Luhut Jajal Proyek Labuan Bajo dengan Skema Pembiayaan Campuran
ANTARA FOTO/Muhammad Adimaja
Kementerian Koordinator Bidang Kemaritiman membuat penawaran paket proyek dengan skema pembiayaan campuran (blended finance). Proyek yang dicoba ditawarkan ke investor dengan skema itu adalah pengembangan kawasan Labuan Bajo, Nusa Tenggara Timur.
Deputi Bidang Kedaulatan Maritim Kemenko Kemaritiman Arief Havas Oegroseno mengatakan, selama ini investor kerap ragu jika proyek yang ditawarkan pemerintah kecil dan tidak mampu memenuhi syarat perbankan (bankable). Sebab meski melalui skema blended finance, investor tetap mencari keuntungan.
"Jadi persoalan kalau proyeknya tidak terlalu bankable, tidak memberikan profit yang begitu banyak," kata Havas di Pintu Air Manggarai, Jakarta, Selasa (30/1).
Jadi, pemerintah mencoba menawarkan paket proyek yang berpotensi menguntungkan investor, yakni pengembangan kawasan Labuan Bajo, Nusa Tenggara Timur. "Labuan Bajo itu bisa kami tawarkan, apakah pengelolaan sampah, air, lalu pembangkit listrik mikro (microgrid), dan sustainable tourism," kata Havas.
Menurut Havas, saat ini sudah ada beberapa investor yang tertarik menanamkan modalnya melalui skema pembiayaan campuran di Indonesia. "Kebanyakan investor dari Eropa, sekitar 3-4 investor.

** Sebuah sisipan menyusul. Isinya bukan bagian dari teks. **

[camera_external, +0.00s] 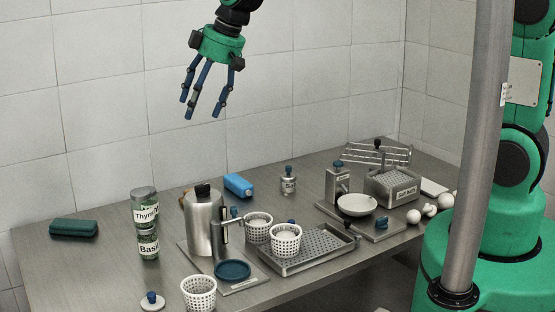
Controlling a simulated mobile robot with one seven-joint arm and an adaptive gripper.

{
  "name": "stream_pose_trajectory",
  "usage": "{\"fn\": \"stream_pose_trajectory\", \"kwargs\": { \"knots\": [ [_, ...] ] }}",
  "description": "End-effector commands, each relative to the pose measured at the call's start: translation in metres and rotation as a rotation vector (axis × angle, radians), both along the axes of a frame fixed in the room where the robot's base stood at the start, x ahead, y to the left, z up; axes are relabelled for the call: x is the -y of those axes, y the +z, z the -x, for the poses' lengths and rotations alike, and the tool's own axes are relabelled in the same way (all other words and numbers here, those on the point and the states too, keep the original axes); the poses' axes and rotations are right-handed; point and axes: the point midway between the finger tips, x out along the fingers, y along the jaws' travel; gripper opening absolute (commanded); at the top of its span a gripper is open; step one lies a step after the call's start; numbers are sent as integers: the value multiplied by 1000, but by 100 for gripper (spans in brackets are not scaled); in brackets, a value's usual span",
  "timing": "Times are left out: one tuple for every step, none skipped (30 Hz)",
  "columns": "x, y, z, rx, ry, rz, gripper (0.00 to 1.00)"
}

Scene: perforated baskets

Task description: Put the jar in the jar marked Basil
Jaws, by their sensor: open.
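A glass jar labelled Thyme (145,209) and a glass jar marked Basil (148,246) are at the left of the table. The Thyme jar appears directly above the Basil jar, at its mouth and slightly offset to the left. I cannot tell whether it rests inside the mouth or on the rim. Green contents show in the jars. My gripper (200,108) has blue fingers spread open and empty. It hangs high above the table, up and to the right of the jars, clear of everything.
A white lid with a blue knob (152,302) lies at the front edge. A steel pot (203,225) stands right of the jars. White perforated baskets (199,294) and a perforated tray (306,250) fill the middle. A green case (74,228) lies at left, with bare table around it.

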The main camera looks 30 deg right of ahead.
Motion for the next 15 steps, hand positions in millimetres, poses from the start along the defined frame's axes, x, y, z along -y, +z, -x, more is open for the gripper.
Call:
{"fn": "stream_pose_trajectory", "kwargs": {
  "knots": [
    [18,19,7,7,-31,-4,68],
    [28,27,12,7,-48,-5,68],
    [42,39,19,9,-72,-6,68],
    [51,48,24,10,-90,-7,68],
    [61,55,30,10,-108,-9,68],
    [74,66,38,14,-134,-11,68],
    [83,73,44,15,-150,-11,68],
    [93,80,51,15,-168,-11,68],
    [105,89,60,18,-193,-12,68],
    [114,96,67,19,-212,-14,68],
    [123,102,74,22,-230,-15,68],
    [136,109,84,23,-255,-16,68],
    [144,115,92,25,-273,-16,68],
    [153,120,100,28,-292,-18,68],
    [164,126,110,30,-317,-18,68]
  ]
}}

Ada juga konsorsium Amerika yang mewakili sekitar delapan perusahaan untuk blended finance secara menyeluruh," kata Havas.
Ketertarikan mereka didasari atas ikut sertanya pemerintah Indonesia dalam World Economic Forum di Davos, Swiss pada 23-26 Januari 2018. Dalam pertemuan tersebut, pemerintah menawarkan investasi kepada beberapa negara melalui skema blended finance.
Menko Kemaritiman Luhut Binsar Panjaitan sebelumnya mengatakan, skema blended finance dikaji dengan pertimbangan bahwa pembangunan proyek-proyek di Indonesia akan menghabiskan dana yang besar jika hanya menggunakan anggaran negara. Alhasil, negara akan berutang ke luar negeri untuk mendapatkan pinjaman.
Namun dengan blended finance, Luhut menilai anggaran yang akan dikeluarkan negara lebih minim. Pasalnya, pembiayaan dapat diperoleh dari pihak lain dan juga dana filantropi.
"Kalau itu bisa didanai kan tidak masuk utang negara, selama ini kan kita pikir APBN atau investasi murni saja," kata Luhut.